Remember, the audience of your presentations (usually senior management) do not like rambling. It’s disrespectful of their time. Make sure you go through your points, tell your stories and give your examples.
But then stop. Give the audience time to process the information. And if they have no questions, move on. You can discuss nitty gritty details offline.
6. Do Some Facilitation
I also find that presenters need to be aware of the presentation “logistics”. If you’re given a twenty minute time slot to speak, make sure you stick to that time slot. Don’t over-run your time.
To ensure this, you need to be able to do facilitation. What I mean here is that if your audience is asking too many questions, or the whole room is getting hung up on a point you discussed, you should feel free to interject and say “That’s a great point.

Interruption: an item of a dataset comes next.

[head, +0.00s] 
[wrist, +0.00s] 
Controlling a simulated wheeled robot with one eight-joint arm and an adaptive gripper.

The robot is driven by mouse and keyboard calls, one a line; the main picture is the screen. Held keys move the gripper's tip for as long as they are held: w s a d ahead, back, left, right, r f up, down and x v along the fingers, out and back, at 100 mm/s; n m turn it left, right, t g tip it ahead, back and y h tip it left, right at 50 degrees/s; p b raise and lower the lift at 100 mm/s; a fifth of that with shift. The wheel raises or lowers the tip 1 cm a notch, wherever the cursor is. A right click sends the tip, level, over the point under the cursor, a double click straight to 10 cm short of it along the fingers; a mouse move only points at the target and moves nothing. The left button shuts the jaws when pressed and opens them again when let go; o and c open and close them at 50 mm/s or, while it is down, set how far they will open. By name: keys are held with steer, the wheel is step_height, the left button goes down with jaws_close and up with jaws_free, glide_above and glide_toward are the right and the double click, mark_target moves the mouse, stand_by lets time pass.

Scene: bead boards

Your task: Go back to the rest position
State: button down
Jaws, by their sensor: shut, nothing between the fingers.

Let’s discuss that offline – I’ll note it down as a follow-up point”.
And if the discussion still continues after that, then you need to be progressively more forceful and say “I understand there are more questions but in the interest of time, we have to move on. Let’s cover those topics offline”.
In essence, learn to control and facilitate the presentation. Don’t let it control you.
Wrapping Up …
Great! I hope the above 6 important presentation skills for introverts have been useful to you. You know, if you’re shy or introverted, you don’t have to give up and think you just can’t present or convince your audience of anything.
All it takes is practice. And if you follow the above guidelines when presenting, you’ll find that you CAN do a much better job. If you hone these skills year after year (as I have) – sooner than later you’ll be able to present quite impressively.